After the recent report by the Intergovernmental Panel on Climate Change (IPCC) it is clear that without radical and systemic change our planet is going to be irrevocably altered in the next few decades. It is so hard for us to imagine a world without fossil fuels and all the comforts we have come to take for granted in our Western culture that we can find ourselves paralysed in making the lifestyle changes we need to. We have built our world so utterly in one pattern that to see another shape is very hard.

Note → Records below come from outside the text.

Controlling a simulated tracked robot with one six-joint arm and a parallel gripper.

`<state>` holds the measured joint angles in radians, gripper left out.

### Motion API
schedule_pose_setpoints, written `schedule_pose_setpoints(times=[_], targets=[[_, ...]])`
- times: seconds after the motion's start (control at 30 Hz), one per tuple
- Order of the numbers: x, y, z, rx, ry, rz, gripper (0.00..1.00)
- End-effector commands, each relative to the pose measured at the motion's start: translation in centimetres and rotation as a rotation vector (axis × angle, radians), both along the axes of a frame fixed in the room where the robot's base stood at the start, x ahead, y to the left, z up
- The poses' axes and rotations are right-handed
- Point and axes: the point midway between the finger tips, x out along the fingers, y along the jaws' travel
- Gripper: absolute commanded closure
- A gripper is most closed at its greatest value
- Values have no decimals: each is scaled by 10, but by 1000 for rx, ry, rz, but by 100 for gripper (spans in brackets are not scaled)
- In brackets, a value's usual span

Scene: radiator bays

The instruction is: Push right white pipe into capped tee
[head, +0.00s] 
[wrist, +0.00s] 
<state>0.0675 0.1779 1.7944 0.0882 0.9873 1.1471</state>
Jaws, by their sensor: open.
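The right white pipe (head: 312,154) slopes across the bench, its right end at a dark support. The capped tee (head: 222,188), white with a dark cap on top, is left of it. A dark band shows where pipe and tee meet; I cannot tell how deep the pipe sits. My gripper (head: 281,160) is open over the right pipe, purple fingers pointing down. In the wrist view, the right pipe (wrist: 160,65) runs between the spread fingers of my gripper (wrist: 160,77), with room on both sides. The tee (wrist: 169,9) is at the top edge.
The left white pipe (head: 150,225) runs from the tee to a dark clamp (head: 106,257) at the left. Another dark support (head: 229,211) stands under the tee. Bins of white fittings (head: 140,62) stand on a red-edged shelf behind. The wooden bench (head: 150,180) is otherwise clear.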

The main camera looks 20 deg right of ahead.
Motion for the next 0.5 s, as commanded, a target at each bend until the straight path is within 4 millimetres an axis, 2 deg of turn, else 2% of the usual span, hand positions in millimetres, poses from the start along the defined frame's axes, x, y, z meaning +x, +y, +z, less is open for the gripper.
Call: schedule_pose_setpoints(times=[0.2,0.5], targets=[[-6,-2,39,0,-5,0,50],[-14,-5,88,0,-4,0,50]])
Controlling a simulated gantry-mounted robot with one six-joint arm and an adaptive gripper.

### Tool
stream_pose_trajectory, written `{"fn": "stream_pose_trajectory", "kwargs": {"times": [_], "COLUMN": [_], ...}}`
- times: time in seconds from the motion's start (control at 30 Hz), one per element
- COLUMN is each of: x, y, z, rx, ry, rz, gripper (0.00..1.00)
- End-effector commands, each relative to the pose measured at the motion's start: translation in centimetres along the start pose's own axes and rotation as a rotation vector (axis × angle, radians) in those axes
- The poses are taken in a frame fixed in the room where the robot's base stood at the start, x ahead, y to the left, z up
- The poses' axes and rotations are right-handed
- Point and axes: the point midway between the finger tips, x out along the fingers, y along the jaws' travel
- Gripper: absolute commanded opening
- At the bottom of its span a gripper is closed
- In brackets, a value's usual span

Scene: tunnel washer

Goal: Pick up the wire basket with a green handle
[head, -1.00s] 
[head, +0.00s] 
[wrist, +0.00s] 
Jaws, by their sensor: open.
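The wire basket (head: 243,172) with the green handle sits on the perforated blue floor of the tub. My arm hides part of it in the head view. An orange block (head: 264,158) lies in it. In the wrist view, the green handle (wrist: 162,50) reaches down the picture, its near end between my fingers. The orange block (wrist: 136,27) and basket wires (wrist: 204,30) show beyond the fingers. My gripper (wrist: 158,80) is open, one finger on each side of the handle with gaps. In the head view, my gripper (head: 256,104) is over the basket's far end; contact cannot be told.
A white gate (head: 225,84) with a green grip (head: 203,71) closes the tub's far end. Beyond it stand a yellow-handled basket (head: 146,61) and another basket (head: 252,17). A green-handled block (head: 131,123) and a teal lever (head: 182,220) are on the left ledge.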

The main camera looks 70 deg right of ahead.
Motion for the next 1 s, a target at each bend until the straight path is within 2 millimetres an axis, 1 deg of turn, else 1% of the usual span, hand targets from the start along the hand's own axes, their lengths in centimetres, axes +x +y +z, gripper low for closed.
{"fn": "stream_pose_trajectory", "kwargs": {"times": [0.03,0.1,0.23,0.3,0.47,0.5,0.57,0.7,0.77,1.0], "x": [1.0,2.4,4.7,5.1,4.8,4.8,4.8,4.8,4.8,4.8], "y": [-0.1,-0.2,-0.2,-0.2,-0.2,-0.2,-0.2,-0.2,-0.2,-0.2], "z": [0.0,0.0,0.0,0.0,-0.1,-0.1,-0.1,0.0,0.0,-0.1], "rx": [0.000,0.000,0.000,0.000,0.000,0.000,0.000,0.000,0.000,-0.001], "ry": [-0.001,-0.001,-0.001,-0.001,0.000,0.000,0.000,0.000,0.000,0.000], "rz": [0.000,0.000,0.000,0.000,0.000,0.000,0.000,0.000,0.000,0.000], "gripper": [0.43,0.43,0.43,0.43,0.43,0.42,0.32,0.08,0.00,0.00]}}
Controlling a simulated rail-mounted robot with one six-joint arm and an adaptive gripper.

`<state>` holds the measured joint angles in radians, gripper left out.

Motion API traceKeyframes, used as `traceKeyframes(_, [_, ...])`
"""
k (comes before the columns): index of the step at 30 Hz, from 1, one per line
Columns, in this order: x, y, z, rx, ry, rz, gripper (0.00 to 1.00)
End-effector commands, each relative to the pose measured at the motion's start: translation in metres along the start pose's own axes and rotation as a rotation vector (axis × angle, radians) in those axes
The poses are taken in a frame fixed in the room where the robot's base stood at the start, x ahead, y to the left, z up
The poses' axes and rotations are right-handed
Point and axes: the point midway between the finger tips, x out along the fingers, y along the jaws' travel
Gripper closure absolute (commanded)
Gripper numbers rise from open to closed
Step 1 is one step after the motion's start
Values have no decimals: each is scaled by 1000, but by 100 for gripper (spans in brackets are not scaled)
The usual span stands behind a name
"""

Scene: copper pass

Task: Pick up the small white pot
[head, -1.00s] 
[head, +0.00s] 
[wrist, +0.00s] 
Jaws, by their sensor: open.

It is the same for the Church of England. While it is clear that church attendance has been declining in recent years and that decline shows little sign of slowing down, it is incredibly hard to picture a world in which there is not a church in every parish. As Andrew Rumsey (soon to be Bishop of Ramsbury) writes in his book “Parish”, “If culture is on one level what human practice makes of the earth, more than one thousand years of parochial life amounts to a unique cultural inscription into the landscape.”
Parish churches have for many centuries defined our Anglican worship, but we face a future where sustaining church buildings with smaller and increasingly elderly congregations is harder and harder. I was part of a discussion recently where we imagined various scenarios of what the Anglican church might look like in 50 years. The scenarios ranged from “staggering on” to whole-scale cutting back of church buildings. It was interesting to note our emotions as we peered at various more radical options and how some shied away from the thought of the pain and difficulty of implementing them.
If we have to live in a world though which needs to learn to cut its cloth to enable all to survive and thrive – should the church not be prophetic and look to itself first?